撮影が行われたのは昨年の春先。宇宙人とコンタクトをとるシーンで行った屋外ロケの中でも、家族が全員で夜の山中をさまようクライマックスシーンは、肉体的にとくに過酷だったという。「あのシーンは俺よりもみんなのほうが大変だったと思います。寒い山の中、道なき道を、亀梨くんが俺をおぶって歩いてくれて」とねぎらうリリーに亀梨は、「お父さんはあのとき病気で痩せて軽かったのでなんとかなりました」と微笑みかける。するとリリーは「亀梨くんには安心して身を委ねましたけど、牛が信用できなくて(苦笑)」と恐怖体験を語りだす。そう、このシーンでは家族の前に牛が突然現れて、重一郎を運んでくれるのだ。亀梨曰く「橋本愛ちゃんは牛を見た瞬間にテンションが上がって覚醒していた(笑)」が、リリーは「牛が走るとこんなに怖いの? 家族が脚を踏まれるんじゃないの?」とヒヤヒヤしっぱなしだったとか。

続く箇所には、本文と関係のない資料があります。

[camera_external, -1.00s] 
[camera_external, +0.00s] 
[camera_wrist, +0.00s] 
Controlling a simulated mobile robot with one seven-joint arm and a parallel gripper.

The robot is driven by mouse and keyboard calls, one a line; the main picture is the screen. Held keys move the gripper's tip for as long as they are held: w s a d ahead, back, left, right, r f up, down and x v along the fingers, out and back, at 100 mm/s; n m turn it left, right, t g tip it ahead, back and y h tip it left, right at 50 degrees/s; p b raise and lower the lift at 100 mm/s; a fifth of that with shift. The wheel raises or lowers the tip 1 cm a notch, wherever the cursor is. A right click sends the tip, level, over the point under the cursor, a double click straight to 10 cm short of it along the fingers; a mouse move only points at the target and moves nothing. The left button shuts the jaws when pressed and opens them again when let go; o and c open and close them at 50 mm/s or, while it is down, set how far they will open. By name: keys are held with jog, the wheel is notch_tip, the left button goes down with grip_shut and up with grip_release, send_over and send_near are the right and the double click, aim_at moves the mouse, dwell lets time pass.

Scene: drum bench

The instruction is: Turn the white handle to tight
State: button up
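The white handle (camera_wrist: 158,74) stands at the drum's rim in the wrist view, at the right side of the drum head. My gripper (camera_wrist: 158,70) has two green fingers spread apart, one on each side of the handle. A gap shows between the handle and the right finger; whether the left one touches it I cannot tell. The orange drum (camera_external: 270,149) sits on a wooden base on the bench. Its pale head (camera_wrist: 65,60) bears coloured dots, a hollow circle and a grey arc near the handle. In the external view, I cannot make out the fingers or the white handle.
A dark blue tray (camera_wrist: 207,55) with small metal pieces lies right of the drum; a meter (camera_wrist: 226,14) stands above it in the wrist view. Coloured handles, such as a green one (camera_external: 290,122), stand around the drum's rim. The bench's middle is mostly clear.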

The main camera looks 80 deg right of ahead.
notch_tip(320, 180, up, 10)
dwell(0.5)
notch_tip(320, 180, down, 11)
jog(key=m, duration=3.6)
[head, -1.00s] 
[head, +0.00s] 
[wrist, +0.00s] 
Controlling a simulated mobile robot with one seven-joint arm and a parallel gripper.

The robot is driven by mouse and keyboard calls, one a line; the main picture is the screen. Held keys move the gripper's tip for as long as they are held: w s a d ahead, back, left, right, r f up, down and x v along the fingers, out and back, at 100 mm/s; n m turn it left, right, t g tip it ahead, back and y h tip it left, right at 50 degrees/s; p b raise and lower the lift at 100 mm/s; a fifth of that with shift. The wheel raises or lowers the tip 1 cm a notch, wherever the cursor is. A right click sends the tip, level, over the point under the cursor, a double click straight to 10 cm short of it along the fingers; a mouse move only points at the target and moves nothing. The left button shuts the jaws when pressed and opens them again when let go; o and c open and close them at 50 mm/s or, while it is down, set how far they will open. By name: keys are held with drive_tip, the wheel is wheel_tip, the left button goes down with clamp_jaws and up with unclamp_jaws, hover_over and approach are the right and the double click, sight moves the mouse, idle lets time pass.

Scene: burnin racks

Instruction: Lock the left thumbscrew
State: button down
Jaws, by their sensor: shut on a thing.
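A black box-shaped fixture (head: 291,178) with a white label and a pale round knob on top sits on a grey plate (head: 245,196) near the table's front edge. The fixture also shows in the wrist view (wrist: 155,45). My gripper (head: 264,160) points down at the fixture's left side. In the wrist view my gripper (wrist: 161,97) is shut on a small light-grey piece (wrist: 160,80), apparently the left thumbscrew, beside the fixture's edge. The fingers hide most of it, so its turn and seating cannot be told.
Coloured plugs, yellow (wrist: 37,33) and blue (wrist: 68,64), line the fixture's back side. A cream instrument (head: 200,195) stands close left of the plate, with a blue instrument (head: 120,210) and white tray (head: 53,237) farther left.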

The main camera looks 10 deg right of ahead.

また、撮影現場には何かあったときのためにもう一頭の牛が代役として待機していたという。結局出番のなかった予備の牛について、リリーが「『俺じゃねえんだ……』と恨めしそうだった」と言えば、亀梨も「すっごく悲しそうな目で僕らの撮影を眺めてました(笑)」と振り返る。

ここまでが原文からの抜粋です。